この所演奏会続きで、先日の北鎌倉建長寺に続き、お江戸日本橋亭の「半月の会」、琵琶樂人倶楽部「文人の愛した絃楽器」と続けてやってきました。

今年の「半月の会」は、一の谷をテーマとした古澤錦城さんによる企画構成で、私は古澤さんの作った、平知盛・知章親子の事を描いた新作「さざなみの別れ」の伴奏をやってきました。こちらは平曲を語っている古澤さん。益々良い姿になってきましたね。古典をやりながらも常に色々な人と交流して創造性を失わない古澤さんの姿勢は素晴らしいと思います。
そして次の日は桜井真樹子さんを迎えて、琵琶樂人倶楽部第77回「文人の愛した絃楽器」というお題でレクチャーと演奏をやってきました。

毎年桜井さんには面白いテーマを投げかけて、彼女の幅広い見識を総動員してレクチャーをやってもらってます。また桜井さんとは毎年やる度に何度も打ち合わせをし、練習をしてやっているので、毎回かなり充実した内容になるのですが、そろそろここ何年かでやってきた事をライブなり、講座なりの形にして行こうという事で、画策しています。乞うご期待!
またお客様には、以前よく一緒にやっていたマルチフルーティストの吉田一夫君も来てくれて、打ち上げでは古澤・塩高・桜井・吉田のチームに、ブルースマンのホセ有海さんも参戦して、邦楽・雅楽・ジャズ・デスメタル・パンク・ブルース・プログレ・フォークと、ジャンルを超えて話が盛り上がり、激しい化学反応を起こしていました。
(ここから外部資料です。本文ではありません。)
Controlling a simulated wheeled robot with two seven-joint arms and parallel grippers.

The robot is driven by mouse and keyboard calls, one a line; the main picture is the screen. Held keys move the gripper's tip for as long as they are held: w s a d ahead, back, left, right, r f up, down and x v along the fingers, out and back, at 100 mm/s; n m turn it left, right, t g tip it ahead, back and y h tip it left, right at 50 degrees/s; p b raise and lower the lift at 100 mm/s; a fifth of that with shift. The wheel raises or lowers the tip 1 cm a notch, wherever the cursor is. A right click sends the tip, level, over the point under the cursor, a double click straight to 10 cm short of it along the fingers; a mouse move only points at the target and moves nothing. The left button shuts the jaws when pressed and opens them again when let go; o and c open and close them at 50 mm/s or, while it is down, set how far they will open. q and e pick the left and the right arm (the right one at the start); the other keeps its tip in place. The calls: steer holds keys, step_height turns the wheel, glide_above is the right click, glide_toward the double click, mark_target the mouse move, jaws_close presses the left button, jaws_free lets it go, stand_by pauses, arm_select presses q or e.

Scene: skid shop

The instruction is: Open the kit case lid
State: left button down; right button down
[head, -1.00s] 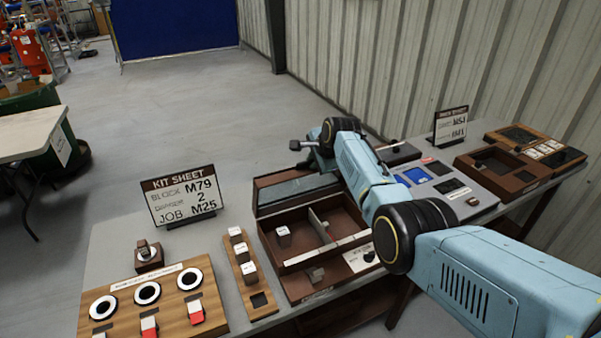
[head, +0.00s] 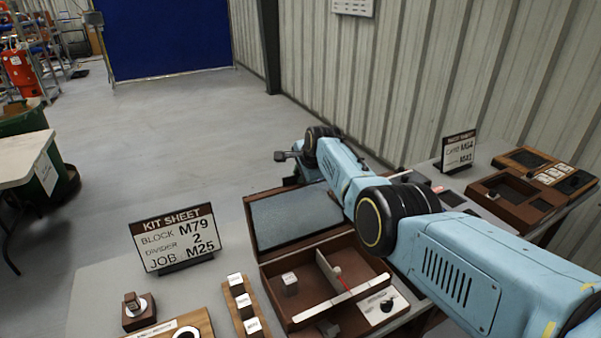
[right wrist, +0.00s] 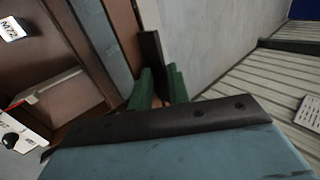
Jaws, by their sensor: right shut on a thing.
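The brown kit case (head: 264,290) stands on the bench with its lid (head: 297,219) raised, the grey lining facing me. A small labelled block (head: 289,285) sits in the left compartment, beside a divider (head: 328,268). My right arm reaches over the case's right side to the lid's far edge, where its gripper is mostly hidden in the head view. In the right wrist view, the green fingers of my right gripper (right wrist: 158,88) are shut around a dark tab (right wrist: 151,58) at the lid edge. My left gripper is not in view.
A kit sheet sign (head: 176,238) stands left of the case. A wooden strip with labelled blocks (head: 242,304) lies close to its left. Another brown tray (head: 509,199) and sign (head: 458,150) are at the right. A ribbed wall stands behind the bench.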

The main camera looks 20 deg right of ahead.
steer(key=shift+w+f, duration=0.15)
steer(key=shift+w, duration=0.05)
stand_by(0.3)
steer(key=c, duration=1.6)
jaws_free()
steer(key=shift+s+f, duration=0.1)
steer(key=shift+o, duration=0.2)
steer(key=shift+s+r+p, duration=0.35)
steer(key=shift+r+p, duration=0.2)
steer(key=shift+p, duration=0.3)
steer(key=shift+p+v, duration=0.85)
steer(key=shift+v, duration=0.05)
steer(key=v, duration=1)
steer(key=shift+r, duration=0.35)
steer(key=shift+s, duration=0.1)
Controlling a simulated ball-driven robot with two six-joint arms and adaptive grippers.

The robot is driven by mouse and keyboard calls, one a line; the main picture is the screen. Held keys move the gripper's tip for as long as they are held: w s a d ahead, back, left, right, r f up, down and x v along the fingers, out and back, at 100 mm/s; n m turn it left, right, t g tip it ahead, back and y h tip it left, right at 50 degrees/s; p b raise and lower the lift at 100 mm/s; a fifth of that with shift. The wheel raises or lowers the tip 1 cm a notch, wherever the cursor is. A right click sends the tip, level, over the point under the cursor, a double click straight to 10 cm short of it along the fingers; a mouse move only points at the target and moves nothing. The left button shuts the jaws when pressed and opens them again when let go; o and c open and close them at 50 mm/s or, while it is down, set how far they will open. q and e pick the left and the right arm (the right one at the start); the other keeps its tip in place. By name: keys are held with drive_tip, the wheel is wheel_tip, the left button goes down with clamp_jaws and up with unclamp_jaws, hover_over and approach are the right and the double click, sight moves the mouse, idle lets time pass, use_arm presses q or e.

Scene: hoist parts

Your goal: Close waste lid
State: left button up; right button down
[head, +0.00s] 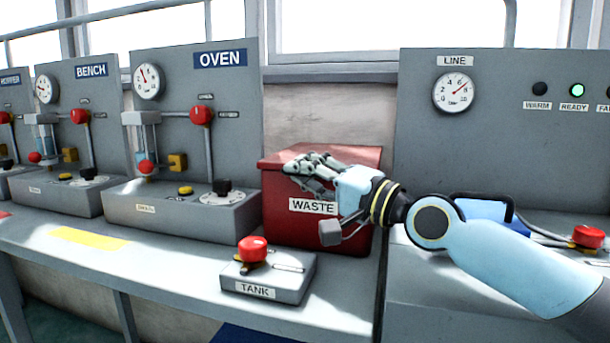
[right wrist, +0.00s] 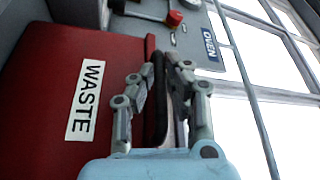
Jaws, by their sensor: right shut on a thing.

新しい音楽が生まれそうな予感??!
私は琵琶奏者ではありますが、アンテナは常にノンジャンルなので、私の周りには同じように広くアンテナを張り巡らせた方々がどんどん集まってきます。音楽家は勿論の事、舞踊家、美術系の作家、語り部、物書き、役者、学者…もうキリが無いのですが、皆さん実に話が面白い。桜井さんも音大出の作曲家として出発し、今ではユダヤ~アラブ~雅楽・声明・白拍子などその知識は百科事典並だし、フルートの吉田君もクラシックやジャズだけでなく、フリー系からアイリッシュ、ボッサなど私とはまた違う分野に豊富な経験と知識をいっぱい持っている。皆自分の確かなホームグランドは持っていながらも、どんどん越境して行くので色々な方向に話が飛んで、いくら話しても尽きることがありません。皆さん実に感度が高いのです。
どんなジャンルでも何かを作り出そうという人は、先ず自分の立つべき位置がぶれない。それでいながらあらゆる分野に渡って、有り余るほどの引き出し、知識、経験を皆一様に持っていますね。これは年を追うごとにそう思う事が多くなりました。永田錦心や鶴田錦史も正にそうです。天才は、たとえ閉鎖的な世界にあっても、そこに流されることなく、自由自在にcross-border~越境して行くのです。

こうして色々とお仕事させてもらうのは大変ありがたい事です。いつまでもcrosss-border~越境する音楽家でありたいものですね。